Holly Bourne is one of those writers who are fundamentally Really Great. She writes terrific YA fiction, inspired by her years working with young people. She’s an advocate for women’s rights and de-stigmatising mental health. Her novels for adults are excellent and always on point (I still think about How Do You Like Me Now). Her new book So Thrilled For You skewers - with PTSD-inducing accuracy for those who have been through it - the maelstrom of new motherhood, and the way it stretches and changes the bonds of friendship between women. (Do you have a baby? When is the right time? Do you actually want to be a mother? What if you’re desperate to be a mother and it’s not happening?) There’s also a whodunnit - I love a whodunnit - and the baby shower from hell. What’s not to like? It’s what they call a conversation starter.
I’m going to be chatting to Holly on 22nd January in Winchester, thanks to the kind invitation of my local bookshop P&G Wells (which is the most incredible bookshop. It’s been around for 300-odd year and is as packed with charm and character as it is books. They even have a reading light - as in a lamp which is reading - he reminds me of Wall-E. I promise this is true.) They have given me two tickets and a copy of So Thrilled For You to give away: to enter - head here. Or you can purchase tickets ye olde fashioned way here.

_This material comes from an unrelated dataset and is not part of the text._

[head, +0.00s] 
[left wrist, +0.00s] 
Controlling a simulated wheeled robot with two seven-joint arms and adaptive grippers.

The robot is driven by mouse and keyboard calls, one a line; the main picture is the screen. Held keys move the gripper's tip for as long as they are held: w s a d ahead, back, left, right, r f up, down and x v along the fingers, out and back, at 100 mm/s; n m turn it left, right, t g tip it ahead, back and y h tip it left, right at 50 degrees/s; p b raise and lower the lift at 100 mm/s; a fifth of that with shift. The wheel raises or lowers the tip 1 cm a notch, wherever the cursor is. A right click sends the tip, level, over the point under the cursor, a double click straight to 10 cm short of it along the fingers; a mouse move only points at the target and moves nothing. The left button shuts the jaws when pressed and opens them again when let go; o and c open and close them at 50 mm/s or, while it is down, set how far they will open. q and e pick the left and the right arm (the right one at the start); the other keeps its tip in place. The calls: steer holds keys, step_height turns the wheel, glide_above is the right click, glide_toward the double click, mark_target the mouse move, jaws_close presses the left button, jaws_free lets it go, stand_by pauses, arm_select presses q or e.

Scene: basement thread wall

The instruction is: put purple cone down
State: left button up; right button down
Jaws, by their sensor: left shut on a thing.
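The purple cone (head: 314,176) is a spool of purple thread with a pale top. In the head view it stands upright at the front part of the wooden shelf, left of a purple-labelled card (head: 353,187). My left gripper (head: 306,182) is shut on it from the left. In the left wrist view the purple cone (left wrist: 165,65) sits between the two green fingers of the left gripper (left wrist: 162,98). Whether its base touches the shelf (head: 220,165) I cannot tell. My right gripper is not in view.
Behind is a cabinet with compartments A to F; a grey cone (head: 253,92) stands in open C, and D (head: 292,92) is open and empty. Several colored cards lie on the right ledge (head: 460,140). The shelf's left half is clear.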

For a taste of the goods, here’s Holly. She is so perceptive and honest about so many things - writing (she’s a killer of darlings!), mental health, women’s relationships, writing YA versus novels for adults, reading and why it matters - it makes me itch to ask her more….
Please sum up So Thrilled For You in one sentence?
It’s an arson whodunnit set at the world’s worst baby shower, exploring how motherhood impacts female friendships.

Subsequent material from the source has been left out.